__DIRECTIONS__
Give only the number of lines that include the string "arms".

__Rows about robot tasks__
....
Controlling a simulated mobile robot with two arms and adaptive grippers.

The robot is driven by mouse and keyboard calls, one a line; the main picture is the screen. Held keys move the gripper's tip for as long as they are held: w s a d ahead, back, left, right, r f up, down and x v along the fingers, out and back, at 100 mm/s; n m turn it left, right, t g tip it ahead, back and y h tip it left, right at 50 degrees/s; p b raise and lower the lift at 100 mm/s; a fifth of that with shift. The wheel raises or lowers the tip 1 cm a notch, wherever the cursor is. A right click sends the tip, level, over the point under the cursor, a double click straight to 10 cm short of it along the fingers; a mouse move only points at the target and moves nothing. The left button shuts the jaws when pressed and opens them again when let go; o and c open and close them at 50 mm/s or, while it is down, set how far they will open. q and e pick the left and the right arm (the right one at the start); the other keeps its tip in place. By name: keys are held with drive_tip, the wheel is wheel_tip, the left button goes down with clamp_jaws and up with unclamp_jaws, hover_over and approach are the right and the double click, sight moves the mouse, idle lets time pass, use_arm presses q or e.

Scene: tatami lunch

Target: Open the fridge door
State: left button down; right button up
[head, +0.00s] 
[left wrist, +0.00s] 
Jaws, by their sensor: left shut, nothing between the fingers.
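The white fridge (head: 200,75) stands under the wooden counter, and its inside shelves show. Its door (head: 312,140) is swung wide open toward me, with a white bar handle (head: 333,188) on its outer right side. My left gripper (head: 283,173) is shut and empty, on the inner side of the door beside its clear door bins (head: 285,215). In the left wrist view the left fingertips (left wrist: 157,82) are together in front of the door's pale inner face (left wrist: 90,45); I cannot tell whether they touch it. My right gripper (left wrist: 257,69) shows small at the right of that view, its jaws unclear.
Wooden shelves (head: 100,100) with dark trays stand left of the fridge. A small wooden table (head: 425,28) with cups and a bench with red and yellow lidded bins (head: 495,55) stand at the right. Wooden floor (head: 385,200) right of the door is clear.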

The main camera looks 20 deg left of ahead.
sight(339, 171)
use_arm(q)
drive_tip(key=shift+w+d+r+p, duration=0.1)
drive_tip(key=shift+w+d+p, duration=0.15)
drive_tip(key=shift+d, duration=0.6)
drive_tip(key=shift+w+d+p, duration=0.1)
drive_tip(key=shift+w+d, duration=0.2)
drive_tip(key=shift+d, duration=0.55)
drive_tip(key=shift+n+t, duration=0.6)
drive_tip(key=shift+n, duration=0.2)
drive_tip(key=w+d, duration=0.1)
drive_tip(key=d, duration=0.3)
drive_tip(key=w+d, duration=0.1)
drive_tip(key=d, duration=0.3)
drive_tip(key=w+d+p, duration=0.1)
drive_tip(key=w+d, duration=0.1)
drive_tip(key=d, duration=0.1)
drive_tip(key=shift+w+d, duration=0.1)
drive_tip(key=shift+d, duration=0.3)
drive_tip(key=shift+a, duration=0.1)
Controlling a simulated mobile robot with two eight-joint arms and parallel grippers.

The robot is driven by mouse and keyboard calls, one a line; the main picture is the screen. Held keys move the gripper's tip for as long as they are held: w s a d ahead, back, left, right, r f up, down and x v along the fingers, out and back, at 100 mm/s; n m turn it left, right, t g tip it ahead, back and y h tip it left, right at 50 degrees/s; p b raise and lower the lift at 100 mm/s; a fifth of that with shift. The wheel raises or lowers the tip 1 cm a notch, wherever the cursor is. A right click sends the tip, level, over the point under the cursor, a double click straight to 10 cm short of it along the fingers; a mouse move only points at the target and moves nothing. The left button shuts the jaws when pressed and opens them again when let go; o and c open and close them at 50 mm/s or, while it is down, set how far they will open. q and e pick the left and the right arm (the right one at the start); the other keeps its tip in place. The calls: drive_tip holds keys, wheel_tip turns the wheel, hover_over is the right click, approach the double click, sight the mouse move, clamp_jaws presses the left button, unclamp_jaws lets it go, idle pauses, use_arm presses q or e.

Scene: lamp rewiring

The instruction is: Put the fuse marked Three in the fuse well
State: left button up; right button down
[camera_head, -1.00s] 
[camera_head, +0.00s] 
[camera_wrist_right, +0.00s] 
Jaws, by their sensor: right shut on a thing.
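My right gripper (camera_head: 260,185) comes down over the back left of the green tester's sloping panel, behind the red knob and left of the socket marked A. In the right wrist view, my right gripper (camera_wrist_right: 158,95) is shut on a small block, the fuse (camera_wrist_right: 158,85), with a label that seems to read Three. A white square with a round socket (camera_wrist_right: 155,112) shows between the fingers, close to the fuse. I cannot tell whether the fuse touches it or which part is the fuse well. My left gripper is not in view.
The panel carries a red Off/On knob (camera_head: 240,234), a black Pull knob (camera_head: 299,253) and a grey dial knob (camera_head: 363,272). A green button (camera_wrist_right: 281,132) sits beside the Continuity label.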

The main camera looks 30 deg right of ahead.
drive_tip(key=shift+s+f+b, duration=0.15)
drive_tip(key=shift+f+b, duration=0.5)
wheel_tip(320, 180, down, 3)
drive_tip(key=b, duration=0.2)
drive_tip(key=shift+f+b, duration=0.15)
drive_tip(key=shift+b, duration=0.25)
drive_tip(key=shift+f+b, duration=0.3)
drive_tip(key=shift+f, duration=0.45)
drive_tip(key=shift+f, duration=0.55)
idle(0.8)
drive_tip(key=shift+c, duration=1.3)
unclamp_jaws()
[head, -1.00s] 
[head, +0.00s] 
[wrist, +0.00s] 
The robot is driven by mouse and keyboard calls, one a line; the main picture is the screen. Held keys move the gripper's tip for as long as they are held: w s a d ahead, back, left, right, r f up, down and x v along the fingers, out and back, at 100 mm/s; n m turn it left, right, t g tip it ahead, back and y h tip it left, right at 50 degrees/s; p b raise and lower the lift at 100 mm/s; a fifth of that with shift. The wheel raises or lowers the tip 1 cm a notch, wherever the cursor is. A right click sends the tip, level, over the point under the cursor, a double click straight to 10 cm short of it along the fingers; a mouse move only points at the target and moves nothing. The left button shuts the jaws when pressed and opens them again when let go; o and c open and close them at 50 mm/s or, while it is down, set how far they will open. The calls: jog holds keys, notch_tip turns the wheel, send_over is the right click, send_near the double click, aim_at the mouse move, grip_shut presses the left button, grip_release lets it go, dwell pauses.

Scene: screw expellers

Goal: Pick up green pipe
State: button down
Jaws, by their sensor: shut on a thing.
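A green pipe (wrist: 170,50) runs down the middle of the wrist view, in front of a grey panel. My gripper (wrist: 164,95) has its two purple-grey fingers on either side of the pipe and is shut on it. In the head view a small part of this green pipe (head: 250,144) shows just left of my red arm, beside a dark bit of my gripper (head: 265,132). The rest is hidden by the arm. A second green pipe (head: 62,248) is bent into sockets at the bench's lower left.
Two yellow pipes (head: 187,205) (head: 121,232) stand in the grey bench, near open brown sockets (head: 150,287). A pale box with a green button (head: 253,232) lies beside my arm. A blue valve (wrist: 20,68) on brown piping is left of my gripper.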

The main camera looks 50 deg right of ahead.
....
__REPLY__
2